Set down word for word the lines running from the line with "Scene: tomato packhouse" to the line with "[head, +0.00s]", ends included. Skip every picture.

***** DATA EXCERPT

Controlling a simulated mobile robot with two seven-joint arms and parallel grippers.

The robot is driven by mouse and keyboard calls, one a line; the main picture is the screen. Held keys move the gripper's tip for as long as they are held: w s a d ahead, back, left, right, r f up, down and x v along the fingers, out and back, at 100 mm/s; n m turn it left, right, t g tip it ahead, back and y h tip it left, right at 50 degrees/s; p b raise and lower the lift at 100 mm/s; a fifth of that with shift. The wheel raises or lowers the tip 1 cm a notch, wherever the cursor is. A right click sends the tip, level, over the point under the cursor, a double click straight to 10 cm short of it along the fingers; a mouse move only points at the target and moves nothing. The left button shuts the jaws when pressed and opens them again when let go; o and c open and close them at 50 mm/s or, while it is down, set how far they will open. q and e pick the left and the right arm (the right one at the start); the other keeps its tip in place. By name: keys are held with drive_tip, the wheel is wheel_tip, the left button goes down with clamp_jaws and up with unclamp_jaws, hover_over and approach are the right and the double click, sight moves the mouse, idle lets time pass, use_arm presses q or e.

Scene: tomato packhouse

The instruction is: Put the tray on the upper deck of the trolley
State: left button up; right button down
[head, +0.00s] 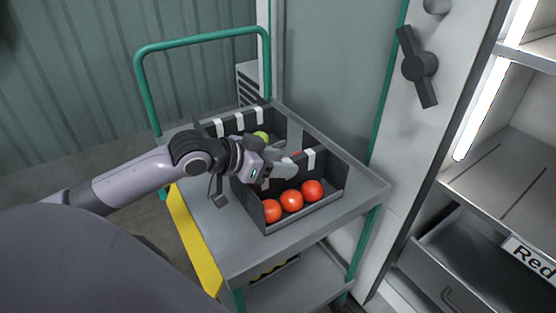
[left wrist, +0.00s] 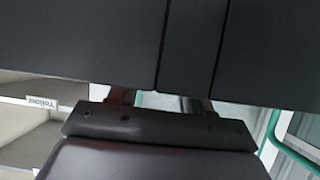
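The dark grey tray (head: 305,212) is on the grey upper deck (head: 262,252) of the green-framed trolley and appears to rest flat on it. Several red tomatoes (head: 291,201) lie in its near part, and a green one (head: 262,136) shows farther back. My left gripper (head: 284,169) is over the middle of the tray, at its dark inner wall. In the left wrist view a dark panel, apparently the tray (left wrist: 80,40), hides the fingertips. The finger bases show apart, but whether they clamp anything is hidden. My right gripper is out of view.
A yellow strip (head: 194,238) runs along the deck's left edge. The trolley's green handle (head: 200,40) rises at the back. A lower deck (head: 300,283) lies beneath. A pale cabinet panel with a dark latch (head: 418,66) and shelving with a "Red" label (head: 530,254) stand at right.

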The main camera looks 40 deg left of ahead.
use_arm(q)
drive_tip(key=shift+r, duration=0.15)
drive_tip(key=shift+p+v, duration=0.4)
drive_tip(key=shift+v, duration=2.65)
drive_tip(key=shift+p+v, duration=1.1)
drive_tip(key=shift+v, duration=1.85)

**********

● **FULL RESPONSE**
Scene: tomato packhouse

The instruction is: Put the tray on the upper deck of the trolley
State: left button up; right button down
[head, +0.00s] 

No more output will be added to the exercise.